Electronic Texts: Proposed Course
 

RATIONALE & GOALS

The course explores electronic texts: their development, their contexts, their use as scholarly resources, and the technology used to create them.

  1. Electronic text technologies impact how we read, write, study and think about texts. But technology is neither transparent, nor all-powerful.

    • Students judge that impact through critical reading and discussion of the history and contexts of electronic texts.

  2. Electronic text technologies can assist or impede the scholarly process.

    • Students learn to apply appropriate electronic text technologies to a variety of scholarly endeavors: communication, research, text analysis, and creation.

  3. Electronic text technologies are being used to create useful scholarly resources and unuseable digital junk heaps.

    • Students learn which technologies conform to current best practices, which are likely to remain viable, and then create a digital resource that can be used by other scholars.

  4. The use of electronic text technologies in publishing, archival systems, digital archives, and the creation of new scholarly work continues to grow.

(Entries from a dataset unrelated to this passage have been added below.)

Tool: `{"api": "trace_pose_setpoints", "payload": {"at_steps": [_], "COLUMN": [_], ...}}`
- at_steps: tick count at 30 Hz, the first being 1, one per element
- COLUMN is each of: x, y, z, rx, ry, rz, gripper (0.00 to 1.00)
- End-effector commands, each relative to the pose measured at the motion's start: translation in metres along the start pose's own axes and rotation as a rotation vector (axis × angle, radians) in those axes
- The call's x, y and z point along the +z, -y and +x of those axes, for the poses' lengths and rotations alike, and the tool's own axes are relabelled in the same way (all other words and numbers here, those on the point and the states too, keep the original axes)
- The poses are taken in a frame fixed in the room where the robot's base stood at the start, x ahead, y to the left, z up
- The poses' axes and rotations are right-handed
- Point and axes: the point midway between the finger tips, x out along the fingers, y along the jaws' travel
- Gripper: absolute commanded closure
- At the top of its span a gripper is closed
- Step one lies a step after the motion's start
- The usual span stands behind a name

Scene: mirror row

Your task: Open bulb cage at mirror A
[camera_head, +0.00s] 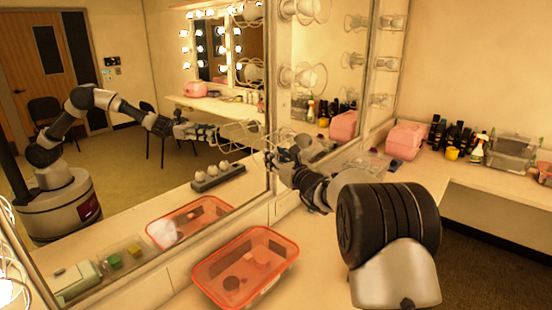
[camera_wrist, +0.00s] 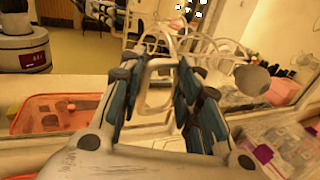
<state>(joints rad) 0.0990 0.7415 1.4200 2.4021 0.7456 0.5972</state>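The bulb cage (camera_wrist: 215,48) is a pale wire frame in front of the mirror, at the upper middle of the wrist view. A pale wire loop (camera_wrist: 160,62) on its near side lies between my fingers. My gripper (camera_wrist: 160,75) has its dark fingers drawn in on both sides of this loop and appears closed on it. In the head view my gripper (camera_head: 277,153) is at the mirror's lower right edge, where my wrist partly hides the cage. The mirror (camera_head: 130,165) reflects my arm and cage wires.
An orange tray (camera_head: 215,282) with small items stands on the counter below my arm. A pink case (camera_head: 405,141), dark bottles (camera_head: 452,135), a spray bottle (camera_head: 477,150) and clear bins (camera_head: 514,150) stand to the right. Other caged bulbs (camera_head: 303,77) line the mirror frame above my gripper.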

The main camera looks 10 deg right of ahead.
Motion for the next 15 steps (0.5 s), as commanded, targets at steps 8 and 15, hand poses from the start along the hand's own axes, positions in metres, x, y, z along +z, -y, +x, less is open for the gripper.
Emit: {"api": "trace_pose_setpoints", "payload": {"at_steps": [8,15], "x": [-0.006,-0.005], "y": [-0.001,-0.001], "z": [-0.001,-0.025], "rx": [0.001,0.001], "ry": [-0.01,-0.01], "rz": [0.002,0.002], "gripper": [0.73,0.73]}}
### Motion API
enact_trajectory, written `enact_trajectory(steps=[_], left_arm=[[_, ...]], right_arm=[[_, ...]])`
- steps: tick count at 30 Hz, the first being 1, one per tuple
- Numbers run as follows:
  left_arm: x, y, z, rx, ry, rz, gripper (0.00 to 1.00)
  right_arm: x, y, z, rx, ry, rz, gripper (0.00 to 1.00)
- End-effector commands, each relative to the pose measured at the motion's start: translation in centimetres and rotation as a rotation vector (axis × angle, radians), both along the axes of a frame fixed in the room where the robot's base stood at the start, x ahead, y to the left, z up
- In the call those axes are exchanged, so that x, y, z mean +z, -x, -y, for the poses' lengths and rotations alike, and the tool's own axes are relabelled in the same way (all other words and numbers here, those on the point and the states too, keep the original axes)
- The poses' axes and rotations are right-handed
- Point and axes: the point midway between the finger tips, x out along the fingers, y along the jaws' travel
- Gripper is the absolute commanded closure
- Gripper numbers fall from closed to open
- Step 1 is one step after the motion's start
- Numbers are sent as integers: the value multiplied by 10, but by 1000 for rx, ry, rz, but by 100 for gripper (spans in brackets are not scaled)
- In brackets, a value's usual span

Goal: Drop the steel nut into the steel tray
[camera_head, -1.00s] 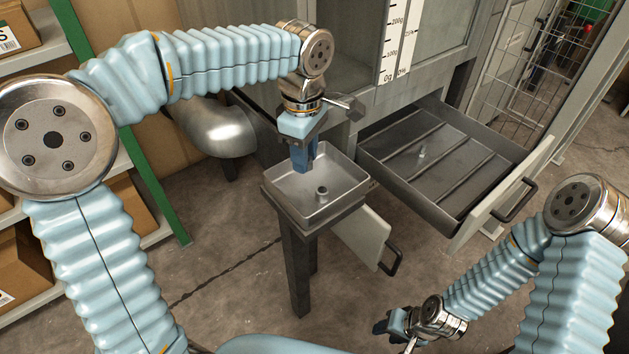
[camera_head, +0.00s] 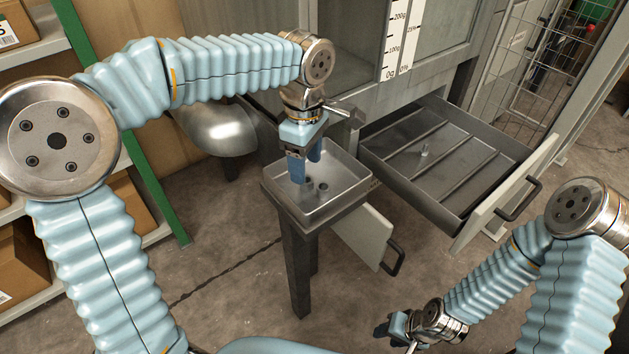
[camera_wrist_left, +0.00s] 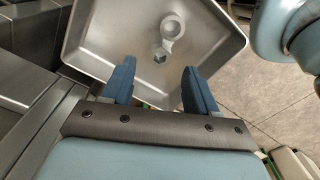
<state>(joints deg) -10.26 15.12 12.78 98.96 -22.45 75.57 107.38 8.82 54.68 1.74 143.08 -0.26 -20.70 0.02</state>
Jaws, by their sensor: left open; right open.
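The steel tray (camera_head: 345,209) stands on a dark post in front of the cabinet, and its inside shows in the left wrist view (camera_wrist_left: 205,62). The steel nut (camera_wrist_left: 160,55) is small and grey and appears inside the tray, beside a round ring-topped peg (camera_wrist_left: 172,27). In the head view a small dark spot next to the peg (camera_head: 322,187) looks like the nut. My left gripper (camera_head: 306,170) is open and empty, its fingers pointing down over the tray. My right gripper (camera_head: 390,328) is low at the bottom, its fingers small and partly hidden.
An open drawer (camera_head: 437,170) with dividers juts out right of the tray. A rounded metal duct (camera_head: 222,130) is behind on the left. Shelves with boxes line the left side.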

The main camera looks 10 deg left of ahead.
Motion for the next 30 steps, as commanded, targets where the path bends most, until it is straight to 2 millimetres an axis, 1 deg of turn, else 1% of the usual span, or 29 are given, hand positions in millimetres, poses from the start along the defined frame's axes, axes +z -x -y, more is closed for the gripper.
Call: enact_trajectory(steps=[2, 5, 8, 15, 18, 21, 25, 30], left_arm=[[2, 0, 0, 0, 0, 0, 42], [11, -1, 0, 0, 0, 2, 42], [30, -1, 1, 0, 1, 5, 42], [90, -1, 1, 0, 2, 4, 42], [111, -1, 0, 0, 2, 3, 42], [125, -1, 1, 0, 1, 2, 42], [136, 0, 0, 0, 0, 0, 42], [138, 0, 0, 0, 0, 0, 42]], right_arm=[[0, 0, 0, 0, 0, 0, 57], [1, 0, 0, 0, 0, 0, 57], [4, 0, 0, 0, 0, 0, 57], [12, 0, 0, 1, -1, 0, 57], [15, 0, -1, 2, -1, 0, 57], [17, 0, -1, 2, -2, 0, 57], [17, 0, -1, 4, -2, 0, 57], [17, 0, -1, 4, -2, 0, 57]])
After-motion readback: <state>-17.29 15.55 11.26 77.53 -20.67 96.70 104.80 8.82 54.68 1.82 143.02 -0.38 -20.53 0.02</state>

These technologies shape and will continue to shape scholarly and professional life.

    • Students will be prepared to participate in the scholarly work of the immediate and continuing future. They will be discerning users, creators of scholarly resources and perhaps creators of new electronic text technologies.

  5. "If it's not online it doesn't exist." What is chosen to be digitized? Are those choices made based on a sense of what's important now or on what may be important in the future? Does digitization ensure our heritage or destroy it? Does the way in which an item is digitized effect its archivability?

    • Through exploration of current digital heritage projects and through the selection and creation of their own projects, students will gain an understanding of the complexities of digitizing our cultural heritage.

  6. Electronic text technologies are created by specific people for specific purposes. According to Nancy Kaplan "the shapes of our tools . . .powerfully affect who can speak, what they can say, and to whom." In order to shape the tools, we must "learn a new literacy--the skills and knowledge required to understand the design of machines and software if not the skills and knowledge required to do the designing ourselves."

    • Students use a variety of electronic text technologies to learn how these tools shape what they can do.